Today I’m going to ask your patience to bear with me as I share a bit about one of my personal heroes, Dietrich Bonhoeffer, who happens to have been a Lutheran. He was one of the key founders of the Confessing Church movement in Nazi Germany, the small minority of clergy in Germany who stood against Nazi interference in Protestant churches in Germany, opposed the regime’s totalitarianism, and advocated for humane treatment of the Jews. In 1933, working in German-speaking churches in London, he tried to organize an ecumenical movement to support the Confessing Church. In May 1934, the Barmen declaration drafted by Karl Barth and adopted by the Confessing Church, declared that Christ, not Hitler, was their Fuhrer. In 1935, Bonhoeffer was the head of an underground seminary in Finkenwalde for training Confessing Church pastors. Nazi suppression of the Confessing Church intensified, and in Sept 1937 the Gestapo closed the seminary at Finkenwalde, and by November 27 pastors and former students were arrested. Around this time he wrote the book “The Cost of Discipleship.” Over the next 2 years, Bonhoeffer conducted an underground “seminary on the run.” In 1938, the Gestapo banned Bonhoeffer from Berlin, so they moved the seminary to the outskirts in Sigurdshof, which the Gestapo shut down in March 1940 with the start of WWII. Learning that war was imminent and fearing conscription as a pacifist, he left to teach at Union Theological Seminary in New York in June 1939. After much inner turmoil, despite protests from Union colleagues, he returned to Germany after only two weeks. In 1941, he joined the Abwehr, members of the German resistance seeking Hitler’s overthrow. Through their cover, he acted as a courier, trying to garner international ecumenical support for the Confessing Church. But the British government considered all Germans enemies and refused to help.
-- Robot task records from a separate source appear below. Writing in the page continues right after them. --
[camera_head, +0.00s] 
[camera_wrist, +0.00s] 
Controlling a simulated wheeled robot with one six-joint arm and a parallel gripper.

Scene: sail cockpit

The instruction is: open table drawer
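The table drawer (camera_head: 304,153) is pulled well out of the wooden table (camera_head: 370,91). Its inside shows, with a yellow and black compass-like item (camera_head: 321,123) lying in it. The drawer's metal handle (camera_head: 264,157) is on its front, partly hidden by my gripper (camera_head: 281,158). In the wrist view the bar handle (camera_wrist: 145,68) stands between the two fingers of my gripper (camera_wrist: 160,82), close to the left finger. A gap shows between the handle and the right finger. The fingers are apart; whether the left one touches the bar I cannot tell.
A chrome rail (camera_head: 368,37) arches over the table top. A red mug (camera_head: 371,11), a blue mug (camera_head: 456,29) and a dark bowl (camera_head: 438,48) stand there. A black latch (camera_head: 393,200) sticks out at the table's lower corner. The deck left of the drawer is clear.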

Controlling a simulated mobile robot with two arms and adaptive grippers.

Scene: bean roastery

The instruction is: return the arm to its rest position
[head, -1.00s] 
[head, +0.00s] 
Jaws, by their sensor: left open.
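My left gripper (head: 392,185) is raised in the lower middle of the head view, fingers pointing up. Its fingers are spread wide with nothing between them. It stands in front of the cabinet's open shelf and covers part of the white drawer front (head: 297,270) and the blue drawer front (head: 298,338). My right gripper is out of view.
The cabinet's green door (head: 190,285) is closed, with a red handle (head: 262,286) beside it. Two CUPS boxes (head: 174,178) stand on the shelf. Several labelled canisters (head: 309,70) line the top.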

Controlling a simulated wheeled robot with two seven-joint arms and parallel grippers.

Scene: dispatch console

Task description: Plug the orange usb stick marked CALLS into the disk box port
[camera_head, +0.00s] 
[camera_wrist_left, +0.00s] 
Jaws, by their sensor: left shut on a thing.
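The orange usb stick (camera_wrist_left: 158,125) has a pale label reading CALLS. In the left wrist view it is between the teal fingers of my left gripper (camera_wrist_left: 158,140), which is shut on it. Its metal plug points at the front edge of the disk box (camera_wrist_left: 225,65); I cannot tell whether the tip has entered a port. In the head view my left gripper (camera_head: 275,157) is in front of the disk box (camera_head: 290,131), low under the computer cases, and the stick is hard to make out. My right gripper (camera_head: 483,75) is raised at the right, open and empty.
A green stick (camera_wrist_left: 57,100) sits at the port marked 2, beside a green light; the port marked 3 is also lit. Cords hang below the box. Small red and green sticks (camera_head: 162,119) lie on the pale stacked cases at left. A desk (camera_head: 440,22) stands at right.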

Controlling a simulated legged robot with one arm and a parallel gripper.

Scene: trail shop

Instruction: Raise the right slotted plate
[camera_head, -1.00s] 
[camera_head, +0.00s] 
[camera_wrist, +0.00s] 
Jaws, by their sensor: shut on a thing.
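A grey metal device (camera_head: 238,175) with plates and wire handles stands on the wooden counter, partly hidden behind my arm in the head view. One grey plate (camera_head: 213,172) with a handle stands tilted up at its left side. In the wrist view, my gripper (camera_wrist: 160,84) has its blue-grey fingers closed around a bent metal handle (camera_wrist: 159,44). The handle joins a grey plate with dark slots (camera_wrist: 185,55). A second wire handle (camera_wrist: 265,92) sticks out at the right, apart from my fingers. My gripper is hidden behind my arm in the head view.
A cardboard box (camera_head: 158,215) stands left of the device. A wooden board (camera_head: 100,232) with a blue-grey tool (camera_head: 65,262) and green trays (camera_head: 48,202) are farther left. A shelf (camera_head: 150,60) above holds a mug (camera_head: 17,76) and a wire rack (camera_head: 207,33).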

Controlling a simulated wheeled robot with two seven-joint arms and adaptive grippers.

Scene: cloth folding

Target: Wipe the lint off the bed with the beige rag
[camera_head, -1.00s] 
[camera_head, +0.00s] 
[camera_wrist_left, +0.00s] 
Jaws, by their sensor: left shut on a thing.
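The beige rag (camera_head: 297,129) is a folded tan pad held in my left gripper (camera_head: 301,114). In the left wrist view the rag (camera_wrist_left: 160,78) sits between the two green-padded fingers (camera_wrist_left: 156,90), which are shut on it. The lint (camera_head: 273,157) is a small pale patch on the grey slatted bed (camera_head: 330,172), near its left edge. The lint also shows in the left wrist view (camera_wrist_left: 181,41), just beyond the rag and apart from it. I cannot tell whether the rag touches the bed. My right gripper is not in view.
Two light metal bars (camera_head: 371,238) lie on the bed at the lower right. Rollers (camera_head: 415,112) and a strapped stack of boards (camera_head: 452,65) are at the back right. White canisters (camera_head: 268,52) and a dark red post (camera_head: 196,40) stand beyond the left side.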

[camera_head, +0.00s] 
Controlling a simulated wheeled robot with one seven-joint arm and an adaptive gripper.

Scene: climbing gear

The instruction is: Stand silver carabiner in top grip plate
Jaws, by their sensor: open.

In January 1943 Bonhoeffer was engaged to Maria von Wedemeyer, the granddaughter of Ruth, his close friend and supporter. Bonhoeffer was arrested in April 1943, initially on minor charges. On July 20, 1944, while Bonhoeffer was still imprisoned, the Abwehr attempted to assassinate Hitler with a bomb. The assassination attempt failed, as the bomb exploded too far from him, and Hitler considered this further evidence that God was on his side. Bonhoeffer did not defend himself, but said “ ‘When a man takes guilt upon himself in responsibility, he imputes his guilt to himself and no one else. He answers for it... Before other men he is justified by dire necessity; before himself he is acquitted by his conscience, but before God he hopes only for grace." On April 4, 1945, the diary of Admiral Wilhelm Canaris, head of the Abwehr, was discovered by the Nazis, and in a rage, Hitler ordered all the other Abwehr members to be executed, including Bonhoeffer. Bonhoeffer was sentenced to death and hanged on April 8, 1945, just a mere 6 days before the camp was evacuated due to the oncoming Ally troops. He left a powerful personal and theological legacy.
I think, if there were someone who could teach us about the cost of discipleship, Bonhoeffer would certainly be a good one. In his book, “The Cost of Discipleship,” he reflects on our gospel reading for today:
“Human beings should not be feared. They cannot do much to the disciples of Jesus. Their power stops with the disciples’ physical death. The disciples are to overcome fear of death with fear of God. Disciples are in danger, not from human judgment, but from God’s judgment, not from the decay of their bodies but from the eternal decay of their bodies and souls. Anyone who is still afraid of people is not afraid of God. Anyone who fears God is no longer afraid of people...if we fall into human hands, if we suffer and die by human violence, we may be sure that everything comes from God. God, who lets no sparrow fall to the ground without the divine will and knowledge, will not permit anything to happen to God’s own people except what is good and useful for them and their cause. We are in God’s hands. Therefore, ‘be not afraid!’ ”
In my opinion, Bonhoeffer became so full of faith and respect for God that he overcame fear of death by human hands. And in so doing, though assassinated with no trial by Hitler, Bonhoeffer left a powerful theological legacy of resistance to the Nazi movement.
In authoritarian times such as these today, it seems to me that God is inviting us to be courageous disciples like Bonhoeffer. We are invited to take a stand. Like the barmen declared that Christ, not Hitler, is their fuhrer, God is inviting us to declare that Christ, not Trump, not any political leader, is our president. Like the Confessing Church stood against authoritarianism and Nazi meddling in the church, God is inviting us to stand against authoritarianism today, against Christian Nationalism which is not Christian and uses Christianity to further a particular ideology and political agenda. And like Bonhoeffer and the Confessing church, God is inviting us to stand against all kinds of oppression, whether against Jews, Gypsies, immigrants, BIPOC folks, the LGBTQIA+ community, or any other oppressed community. When we do so, we will make some people angry. And, Jesus reassures us, that’s a good sign we’re on the right track. We will be in good company with the saints through the ages. And we will be on the right side of history. When judgment day comes, we can say, yes, God, we stood against bigotry and stood up for your reign of justice and love. And God will say, well done, good and faithful servant. Enter into the pleasure of your master.
May we be filled with such powerful faith and respect for God, that we overcome our own fears, and step courageously into the lives of discipleship that God has planned for us, that your kin-dom come, your will be done, here on earth as it is in heaven. Amen.